In the 2017 Autumn Budget the Chancellor announced that there will be a new VED supplement on new diesel cars first registered from 1 April 2018, so that their First-Year Rate will be calculated as if they were in the VED band above. However, this will not apply on those diesel cars which meet Real Driving Emissions Step 2 (RDE2) standards.
There are no diesel vehicles for sale today which meet RDE2 standards and from the BVRLA's discussions with manufacturers we are unlikely to see vehicles which meet these standards for the next 12 to 18 months.
However, it is still something that customers may ask questions on and want to know more about.
What is an RDE2 diesel?
When a new car is certified for sale in the UK and Europe, it must undergo strict emissions testing.
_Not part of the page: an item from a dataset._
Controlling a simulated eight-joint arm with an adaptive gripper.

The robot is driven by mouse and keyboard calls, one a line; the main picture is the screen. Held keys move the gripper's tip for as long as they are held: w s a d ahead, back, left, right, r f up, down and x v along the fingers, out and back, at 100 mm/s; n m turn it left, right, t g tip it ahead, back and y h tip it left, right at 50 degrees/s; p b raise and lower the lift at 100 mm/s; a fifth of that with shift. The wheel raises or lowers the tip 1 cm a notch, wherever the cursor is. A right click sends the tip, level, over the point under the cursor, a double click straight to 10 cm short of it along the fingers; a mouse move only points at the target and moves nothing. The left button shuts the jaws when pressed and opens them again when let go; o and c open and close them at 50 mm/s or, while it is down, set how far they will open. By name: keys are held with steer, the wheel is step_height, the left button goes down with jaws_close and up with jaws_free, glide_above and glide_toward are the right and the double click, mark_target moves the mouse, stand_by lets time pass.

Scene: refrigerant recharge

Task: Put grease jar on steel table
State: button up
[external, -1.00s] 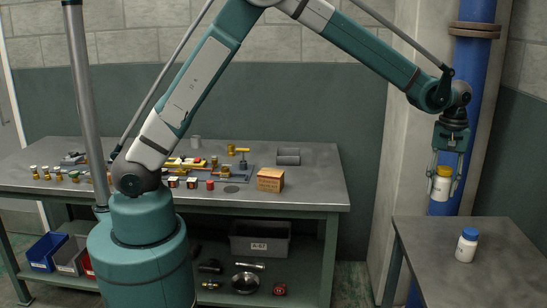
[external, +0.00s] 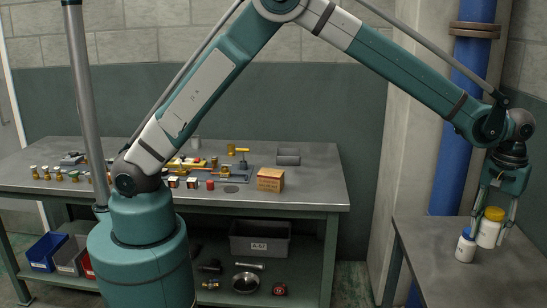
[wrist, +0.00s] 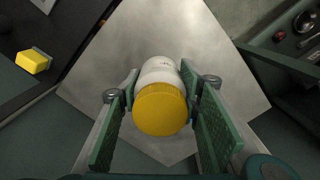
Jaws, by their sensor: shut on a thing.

Current standards state that, under standard laboratory testing, a new diesel or petrol car must emit no more than 0.080g/km of nitrogen oxide (NOx).
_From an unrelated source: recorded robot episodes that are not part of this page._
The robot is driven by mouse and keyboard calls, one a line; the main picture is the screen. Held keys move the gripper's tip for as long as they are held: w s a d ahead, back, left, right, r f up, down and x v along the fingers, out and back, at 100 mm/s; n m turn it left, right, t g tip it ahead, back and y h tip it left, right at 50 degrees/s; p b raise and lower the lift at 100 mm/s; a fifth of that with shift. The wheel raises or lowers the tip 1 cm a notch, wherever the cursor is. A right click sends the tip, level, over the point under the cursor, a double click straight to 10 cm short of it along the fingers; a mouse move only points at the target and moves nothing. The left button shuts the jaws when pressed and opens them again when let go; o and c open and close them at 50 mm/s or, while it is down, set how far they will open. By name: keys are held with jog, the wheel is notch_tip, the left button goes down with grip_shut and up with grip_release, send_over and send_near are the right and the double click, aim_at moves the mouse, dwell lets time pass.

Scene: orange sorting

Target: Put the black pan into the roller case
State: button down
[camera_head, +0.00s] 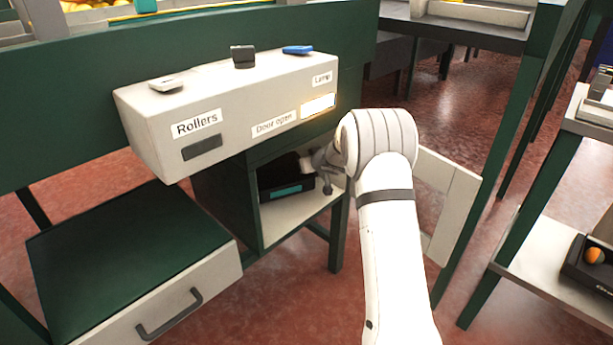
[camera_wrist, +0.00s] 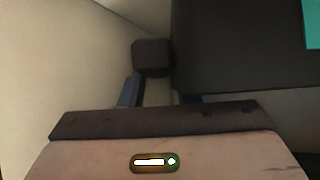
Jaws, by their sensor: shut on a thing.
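The black pan (camera_head: 272,178) with a teal label stands inside an open cabinet under the control box, on its pale floor. My gripper (camera_head: 325,180) reaches in from the right and is at the pan's right side, shut on it. In the wrist view, the dark pan (camera_wrist: 235,50) fills the upper right, with a teal patch at its edge. My gripper (camera_wrist: 152,60) shows as a dark fingertip against the pan's left edge; the exact grip is partly hidden. The open cabinet (camera_head: 262,222) appears to be the roller case, though its own name is not readable.
The control box (camera_head: 150,135) above the cabinet carries labels "Rollers", "Door open" and "Lamp", the lamp panel lit. The cabinet door (camera_head: 455,190) stands open at the right, beside my arm. A shelf with a fruit tray (camera_head: 575,262) is at right.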

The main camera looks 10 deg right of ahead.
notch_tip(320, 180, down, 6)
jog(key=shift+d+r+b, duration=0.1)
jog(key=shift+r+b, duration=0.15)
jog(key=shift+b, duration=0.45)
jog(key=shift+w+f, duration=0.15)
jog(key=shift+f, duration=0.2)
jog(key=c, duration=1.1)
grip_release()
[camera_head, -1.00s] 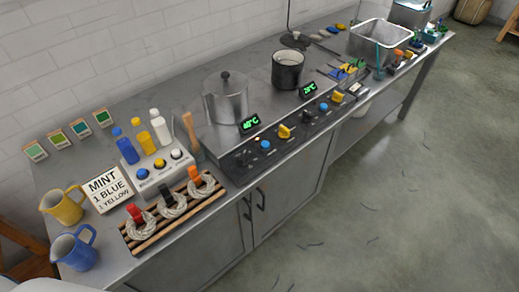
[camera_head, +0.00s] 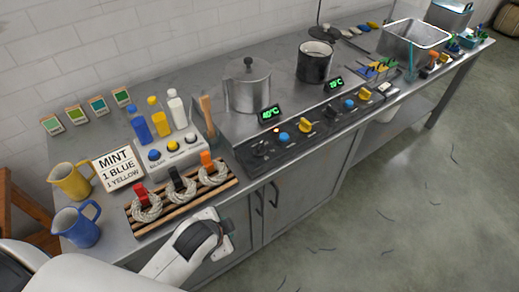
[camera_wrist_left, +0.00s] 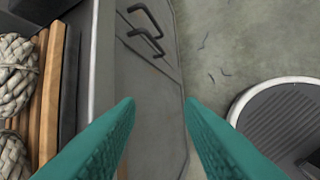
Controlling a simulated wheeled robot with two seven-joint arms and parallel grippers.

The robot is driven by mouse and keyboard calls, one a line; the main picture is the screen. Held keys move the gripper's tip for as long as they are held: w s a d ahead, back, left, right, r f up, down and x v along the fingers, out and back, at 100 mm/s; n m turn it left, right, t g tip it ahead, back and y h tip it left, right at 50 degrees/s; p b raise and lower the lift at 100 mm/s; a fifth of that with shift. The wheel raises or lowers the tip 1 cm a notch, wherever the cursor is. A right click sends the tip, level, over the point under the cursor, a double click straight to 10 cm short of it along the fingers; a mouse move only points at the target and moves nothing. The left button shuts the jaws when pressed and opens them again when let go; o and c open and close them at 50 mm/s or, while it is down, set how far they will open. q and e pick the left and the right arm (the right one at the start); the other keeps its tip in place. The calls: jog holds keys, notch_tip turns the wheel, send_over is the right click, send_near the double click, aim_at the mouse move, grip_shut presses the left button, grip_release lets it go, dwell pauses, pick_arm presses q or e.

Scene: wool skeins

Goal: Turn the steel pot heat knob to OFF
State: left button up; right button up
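The steel pot (camera_head: 249,92) with a lid stands on the left of the stove unit, with a green lit display (camera_head: 270,114) in front of it. On the sloped front panel below it are a black knob (camera_head: 258,155), a blue button (camera_head: 284,139) and a yellow knob (camera_head: 304,125). Their labels are too small to read. My left gripper (camera_head: 224,243) is in front of the counter, below and left of these knobs and apart from them. In the left wrist view its teal fingers (camera_wrist_left: 159,106) are apart with nothing between them. My right gripper is out of view.
A wooden rack (camera_head: 190,203) with rope skeins and coloured clips lies at the counter's front edge, close to my left arm. A dark pot (camera_head: 314,63) stands right of the steel pot, with similar controls below. Cabinet handles (camera_wrist_left: 146,30) protrude below the counter.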

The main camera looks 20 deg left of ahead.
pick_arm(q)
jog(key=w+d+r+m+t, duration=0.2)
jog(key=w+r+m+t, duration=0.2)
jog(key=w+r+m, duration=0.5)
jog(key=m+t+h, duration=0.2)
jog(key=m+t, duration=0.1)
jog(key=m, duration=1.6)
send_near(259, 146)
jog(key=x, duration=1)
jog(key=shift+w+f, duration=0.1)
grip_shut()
RDE stands for Real Driving Emissions. This is the test that can be used by vehicle manufacturers to test the emissions a car produces under real driving conditions (e.g. not in a laboratory).
RDE was introduced in September 2017 and, at the moment, motor manufacturers have the option of putting new cars through the test, in addition to the standard laboratory emissions test. It will not be mandatory for all new cars to be put through RDE until September 2019.
However, because there is an expected difference between emissions from a car in the laboratory and under real world testing, there are different stages of RDE.
The first stage allows a car to emit 2.1 times the amount of NOx during RDE testing.
The second stage, RDE2, allows cars to emit 1.5 times the amount of NOx during RDE testing. This becomes mandatory for all cars on sale by January 2021.
How would someone know they are driving an RDE2 diesel?
There has been no government announcement on this but the BVRLA is working closely with the DVLA regarding a review of the data which is captured on the vehicle registration document (V5) at the point of registration so it is possible that in the future this information is available on the V5.
Alternatively, this could operate in a similar way to the list produced by HMRC for determining whether a car-derived van is a car or van for tax purposes. Although this would only work in the early stages when not many vehicles are available which are RDE2.